Die Polizei in Bayern wirbt mit dem Slogan "Abstand rettet Leben" bei Autofahrenden dafür, sich des Überholabstands bewusst zu werden.
Der ist nämlich, wie auch viele unserer Autofahrenden in Stuttgart nicht wissen, viel größer als man denkt. Auf 6,5 Meter breiten Straßen muss man mit dem Auto mit allen vier Reifen auf die Gegenfahrbahn fahren, wenn man einen Menschen auf dem Fahrrad überholen will. Was an der Originalgrafik der Polizei in Bayern bemerkenswert ist, ist aber eigentlich etwas ganz Anderes.
Der Radfahrer fährt genau in der Mitte der Richtungsfahrbahn.
Das ist deshalb bemerkenswert, weil sehr viele Radfahrende (und sehr viele Autofahrende) immer davon ausgehen, Radfahrende müssten näher an den geparkten Autos entlang fahren als an der gedachten oder tatsächlichen Mittellinie der Fahrbahn.
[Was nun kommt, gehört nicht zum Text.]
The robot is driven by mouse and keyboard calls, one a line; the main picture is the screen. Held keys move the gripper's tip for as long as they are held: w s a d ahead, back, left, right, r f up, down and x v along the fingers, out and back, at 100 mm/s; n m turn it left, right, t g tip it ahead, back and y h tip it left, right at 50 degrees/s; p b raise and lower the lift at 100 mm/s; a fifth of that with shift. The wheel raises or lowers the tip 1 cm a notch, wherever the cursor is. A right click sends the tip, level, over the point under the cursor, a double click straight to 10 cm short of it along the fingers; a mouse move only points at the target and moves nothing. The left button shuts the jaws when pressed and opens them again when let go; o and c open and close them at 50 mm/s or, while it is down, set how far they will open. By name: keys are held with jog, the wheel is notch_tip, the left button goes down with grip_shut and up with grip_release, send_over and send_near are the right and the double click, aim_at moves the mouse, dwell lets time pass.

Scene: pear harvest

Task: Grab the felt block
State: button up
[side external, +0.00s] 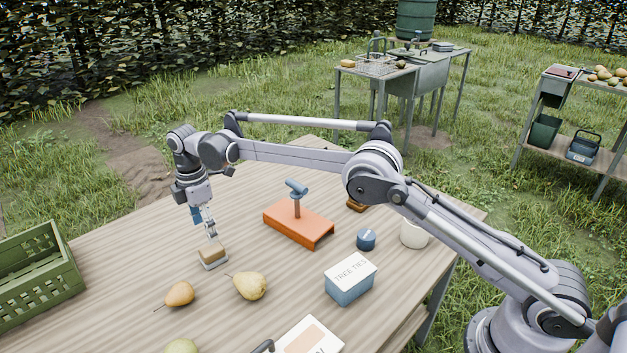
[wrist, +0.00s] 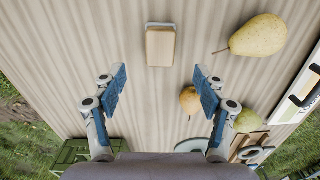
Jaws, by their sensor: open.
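The felt block (side external: 213,252) is a small tan block with a pale grey-white lower layer, lying on the wooden table. In the wrist view the felt block (wrist: 160,47) lies ahead of my fingertips, near the top centre, with a thin pale edge at its far end. My gripper (side external: 211,233) points down just above the block in the side view, close to it; whether they touch is hard to tell there. In the wrist view my gripper (wrist: 160,82) has its two blue-padded fingers spread wide, with only bare table between them.
Two pears (side external: 180,294) (side external: 251,286) lie near the block. An orange stand (side external: 298,224) with a blue handle, a tree-ties box (side external: 350,280), a blue tin (side external: 366,239) and a white cup (side external: 414,235) stand to the right. A green crate (side external: 38,275) is at left.

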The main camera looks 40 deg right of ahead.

Das mittig auf der Richtungsfahrbahn Radeln wird als Behinderung oder sogar Nötigung empfunden. Oder vonseiten der Radfahrenden als allzu demonstratives Beansprunchen des ihnen zustehenden Raums. Es ist aber, wie die Grafik zeigt, zum Selbstschutz nötig.Der Radfahrer hält 1 Meter Abstand zu den geparkten Autos, was lebenswichtig ist, weil man auf dem Fahrrad nicht voraussehen kann, welcher Autofahrer seine Fahrertür aufstößt, und weil man, wenn man das bemerkt, nicht mehr bremsen kann.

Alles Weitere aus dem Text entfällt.